Mere Doubts On Cash Utilisation Insufficient For Section 69A Additions: ITAT Mumbai

Update: 2026-01-30 12:04 GMT

The Mumbai Bench of the Income Tax Appellate Tribunal (ITAT) on 23 January, held that that additions under Section 69A cannot be made merely on doubts about utilisation, if the source of cash withdrawals is from disclosed bank accounts. 

A Bench of Judicial Member Sandeep Gosain and Accountant Member Om Prakash Kant dismissed three appeals filed by the Revenue against FA Construction (the taxpayer) and upheld the orders of the Commissioner of Income-tax (Appeals) deleting additions for assessment years 2014-15. It also clarified that ad hoc disallowances of expenditure cannot be sustained when the taxpayer furnishes adequate documentary evidence.

The Bench held:

“Once the source of cash is established, no addition under section 69A can be sustained merely on the basis of doubt regarding its utilisation. If the Assessing Officer was of the view that any expenditure was not incurred wholly and exclusively for the purposes of business, or that vouchers were defective or unverifiable, the appropriate course would have been to examine such expenditure under the relevant provisions of the Act”

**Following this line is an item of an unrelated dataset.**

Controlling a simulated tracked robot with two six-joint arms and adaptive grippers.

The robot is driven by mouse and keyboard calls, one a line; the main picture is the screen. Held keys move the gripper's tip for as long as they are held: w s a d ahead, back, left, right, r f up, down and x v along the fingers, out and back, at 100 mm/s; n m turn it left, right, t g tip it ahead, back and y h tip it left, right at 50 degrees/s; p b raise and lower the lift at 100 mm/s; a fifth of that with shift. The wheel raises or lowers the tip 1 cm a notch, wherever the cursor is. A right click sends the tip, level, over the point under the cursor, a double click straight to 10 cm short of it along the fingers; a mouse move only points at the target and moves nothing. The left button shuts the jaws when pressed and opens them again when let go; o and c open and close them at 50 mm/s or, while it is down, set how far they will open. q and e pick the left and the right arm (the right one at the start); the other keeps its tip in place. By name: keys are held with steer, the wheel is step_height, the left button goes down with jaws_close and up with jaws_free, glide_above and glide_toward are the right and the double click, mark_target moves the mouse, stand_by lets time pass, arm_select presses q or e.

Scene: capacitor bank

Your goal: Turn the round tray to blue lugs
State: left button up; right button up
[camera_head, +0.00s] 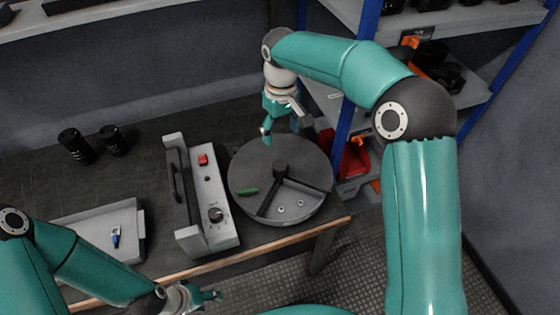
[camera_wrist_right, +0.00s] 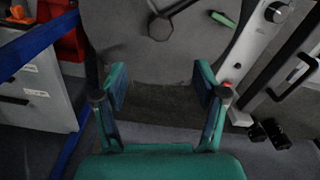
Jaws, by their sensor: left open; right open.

The dispute arose from reassessment orders in which the Assessing Officer had treated cash withdrawals aggregating to Rs. 35.87 crore as unexplained money under Section 69A and had further disallowed Rs. 12.09 crores for non-verification. The assessments were completed ex parte under Section 144 after the assessee failed to comply with statutory notices.

On appeal, the Commissioner (Appeals) upheld the reopening but deleted the additions after examining a remand report. The report had acknowledged that the assessee was engaged in civil construction contracts for government bodies at remote locations and had produced bank statements, cash books, utilisation summaries, vouchers and sample bills explaining the withdrawal without any adverse findings.

The core conflict was whether cash withdrawals from disclosed bank accounts could be treated as unexplained under Section 69A and whether ad hoc disallowances of expenditure were justified, despite the company furnishing detailed records and vouchers to support its claims.

The ITAT observed that Section 69A applies only where money is not recorded in books and the taxpayer fails to explain its source. Neither if these applied here, as the Assessing Officer himself accepted the cash came from disclosed bank accounts. The Tribunal emphasised that doubts about utilisation alone could not justify the invoking Section 69A, and any expenditure concerns should be examined under provisions governing business deductions.

Accordingly, it dismissed all appeals by the Revenue.